Background: a planned attack …
The Israeli security services had been on high alert and conducting anti-terror operations following a spate of terror attacks this spring in which 19 people were killed. The operation has been particularly concerned with a build-up of activity by PIJ in its West Bank stronghold of Jenin and came amid reports to the Military Intelligence Directorate that the terror group would attempt to launch an attack on the Gaza border. Last week, the IDF arrested PIJ’s West Bank commander, Bassem Saadi, in the Jenin area. Threats by PIJ to conduct revenge attacks for the arrest – backed up by new Israeli intelligence of a “concrete” and “imminent” attack – resulted in a virtual lockdown of Israeli communities close to the Gaza border. Roads were closed and train services between the cities of Ashkelon and Sderot halted, amid fears that PIJ snipers and anti-tank rockets would be used to target cars, buses and trains.

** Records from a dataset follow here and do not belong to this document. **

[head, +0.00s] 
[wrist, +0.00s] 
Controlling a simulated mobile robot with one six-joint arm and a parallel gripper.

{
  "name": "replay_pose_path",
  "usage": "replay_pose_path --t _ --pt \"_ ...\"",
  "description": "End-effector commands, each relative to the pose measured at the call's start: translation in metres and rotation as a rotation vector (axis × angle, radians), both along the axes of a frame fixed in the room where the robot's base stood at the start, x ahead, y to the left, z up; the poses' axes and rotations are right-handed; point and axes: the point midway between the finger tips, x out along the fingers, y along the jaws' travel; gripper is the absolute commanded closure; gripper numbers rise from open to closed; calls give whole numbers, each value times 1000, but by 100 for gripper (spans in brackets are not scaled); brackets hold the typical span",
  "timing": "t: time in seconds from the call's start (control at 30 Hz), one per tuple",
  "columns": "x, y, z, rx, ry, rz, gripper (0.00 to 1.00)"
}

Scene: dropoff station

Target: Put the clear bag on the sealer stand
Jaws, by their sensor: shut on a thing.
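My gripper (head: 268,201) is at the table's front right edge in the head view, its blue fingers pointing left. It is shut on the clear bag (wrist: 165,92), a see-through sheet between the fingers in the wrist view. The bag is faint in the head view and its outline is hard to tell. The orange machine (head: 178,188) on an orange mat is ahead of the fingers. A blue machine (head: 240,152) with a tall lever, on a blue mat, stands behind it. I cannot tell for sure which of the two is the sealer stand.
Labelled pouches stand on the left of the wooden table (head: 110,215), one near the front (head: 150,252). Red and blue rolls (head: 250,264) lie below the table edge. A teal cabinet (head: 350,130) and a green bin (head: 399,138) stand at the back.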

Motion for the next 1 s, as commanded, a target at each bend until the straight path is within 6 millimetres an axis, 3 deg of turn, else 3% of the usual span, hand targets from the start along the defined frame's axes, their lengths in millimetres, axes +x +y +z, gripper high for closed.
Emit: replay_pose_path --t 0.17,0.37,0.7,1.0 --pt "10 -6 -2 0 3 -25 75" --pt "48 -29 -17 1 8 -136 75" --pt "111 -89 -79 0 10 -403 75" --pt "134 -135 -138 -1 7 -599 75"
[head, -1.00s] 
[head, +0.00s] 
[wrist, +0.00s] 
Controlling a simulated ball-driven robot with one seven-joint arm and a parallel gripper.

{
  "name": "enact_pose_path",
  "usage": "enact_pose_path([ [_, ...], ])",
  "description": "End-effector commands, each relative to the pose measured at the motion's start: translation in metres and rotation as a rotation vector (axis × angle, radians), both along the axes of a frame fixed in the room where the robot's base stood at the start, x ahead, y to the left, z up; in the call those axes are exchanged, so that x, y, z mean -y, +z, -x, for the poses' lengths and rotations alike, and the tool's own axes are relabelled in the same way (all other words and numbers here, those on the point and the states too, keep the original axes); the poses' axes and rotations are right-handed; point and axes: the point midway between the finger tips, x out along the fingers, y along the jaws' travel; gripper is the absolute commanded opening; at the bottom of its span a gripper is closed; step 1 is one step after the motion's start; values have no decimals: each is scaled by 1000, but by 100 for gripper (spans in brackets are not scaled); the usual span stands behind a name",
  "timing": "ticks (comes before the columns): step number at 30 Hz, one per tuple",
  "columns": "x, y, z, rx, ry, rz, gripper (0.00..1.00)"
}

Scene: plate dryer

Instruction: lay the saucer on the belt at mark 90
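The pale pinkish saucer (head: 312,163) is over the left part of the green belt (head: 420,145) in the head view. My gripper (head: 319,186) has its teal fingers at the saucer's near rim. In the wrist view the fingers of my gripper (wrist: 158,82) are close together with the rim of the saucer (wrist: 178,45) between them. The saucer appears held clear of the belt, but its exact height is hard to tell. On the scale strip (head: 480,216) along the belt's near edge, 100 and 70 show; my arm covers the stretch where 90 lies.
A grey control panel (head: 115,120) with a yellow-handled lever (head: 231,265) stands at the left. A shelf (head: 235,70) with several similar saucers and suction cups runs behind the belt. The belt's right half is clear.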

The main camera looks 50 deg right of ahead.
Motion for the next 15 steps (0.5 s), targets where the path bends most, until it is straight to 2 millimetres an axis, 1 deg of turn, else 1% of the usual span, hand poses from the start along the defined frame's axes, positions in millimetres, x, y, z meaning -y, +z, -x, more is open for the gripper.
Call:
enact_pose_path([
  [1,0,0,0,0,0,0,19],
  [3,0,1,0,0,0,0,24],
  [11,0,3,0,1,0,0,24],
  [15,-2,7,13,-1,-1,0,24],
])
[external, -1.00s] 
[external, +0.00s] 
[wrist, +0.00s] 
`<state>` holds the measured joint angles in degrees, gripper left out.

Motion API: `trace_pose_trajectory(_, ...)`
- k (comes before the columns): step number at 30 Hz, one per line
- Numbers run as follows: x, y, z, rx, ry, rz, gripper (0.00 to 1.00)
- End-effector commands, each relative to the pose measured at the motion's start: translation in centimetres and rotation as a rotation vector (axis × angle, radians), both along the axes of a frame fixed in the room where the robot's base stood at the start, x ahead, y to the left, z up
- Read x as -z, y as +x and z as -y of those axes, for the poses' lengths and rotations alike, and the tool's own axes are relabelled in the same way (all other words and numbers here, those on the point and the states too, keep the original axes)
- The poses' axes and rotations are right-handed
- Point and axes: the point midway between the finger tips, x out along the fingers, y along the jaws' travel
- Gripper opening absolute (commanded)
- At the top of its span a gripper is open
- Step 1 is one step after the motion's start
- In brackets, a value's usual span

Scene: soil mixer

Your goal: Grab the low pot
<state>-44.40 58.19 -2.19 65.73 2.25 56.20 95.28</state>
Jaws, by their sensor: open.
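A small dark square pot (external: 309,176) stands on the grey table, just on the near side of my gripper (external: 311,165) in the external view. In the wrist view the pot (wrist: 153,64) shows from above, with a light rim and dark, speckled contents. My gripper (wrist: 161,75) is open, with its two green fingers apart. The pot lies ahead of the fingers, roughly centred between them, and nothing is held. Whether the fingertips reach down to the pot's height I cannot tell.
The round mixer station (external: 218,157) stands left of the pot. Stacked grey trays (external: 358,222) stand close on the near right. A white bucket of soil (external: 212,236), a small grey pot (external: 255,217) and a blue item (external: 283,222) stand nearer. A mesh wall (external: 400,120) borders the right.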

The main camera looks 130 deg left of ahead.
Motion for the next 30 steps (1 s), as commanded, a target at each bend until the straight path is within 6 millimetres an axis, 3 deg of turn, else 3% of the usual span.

… and an Iranian connection
Iran provides PIJ with funds, weapons and training. It was appropriate, therefore, that the group’s leader, Ziyad al-Nakhalah, was meeting the Iranian president, Ebrahim Raisi, in Tehran on Friday as the operation began. He also met with the head of Iran’s Islamic Revolutionary Guard Corps. Media reports suggest Nakhalah has been under pressure from Iran to conduct an attack on Israel’s borders. “Intelligence services had been monitoring communications between Nakhalah and two of the group’s senior military commanders,” Israeli journalist Anshel Pfeffer reported in The Times, “and noted the increasingly angry tones in which the commanders demanded the transfer of a large sum of money from Tehran in return for carrying out a spectacular attack on Israel.”
Who are PIJ?
- Like Hamas, PIJ has links to the Muslim Brotherhood and wants to see a Palestinian Islamic state imposed on Israel, the West Bank and Gaza.
- While based in Gaza, where it was founded in the early 1980s, PIJ also operates in the West Bank.
- Although smaller, PIJ is more militant than Hamas and, since 2007, has been able to operate freely in Gaza, building a 20,000-strong force, as well as a significant arsenal of rockets, anti-tank missiles and small arms.
Israel’s preventive action
- Israel attacked 170 PIJ targets during its operation. These included 17 observation posts (six of which were manned by PIJ operatives), 45 rocket and mortar launching sites, eight military camps, eight weapon caches, six weapon production facilities, three targets related to the PIJ’s naval force, and a “flagship” “attack tunnel.”
- The initial Israeli strikes on Friday afternoon saw several terrorist squads en route to carry out attacks eliminated.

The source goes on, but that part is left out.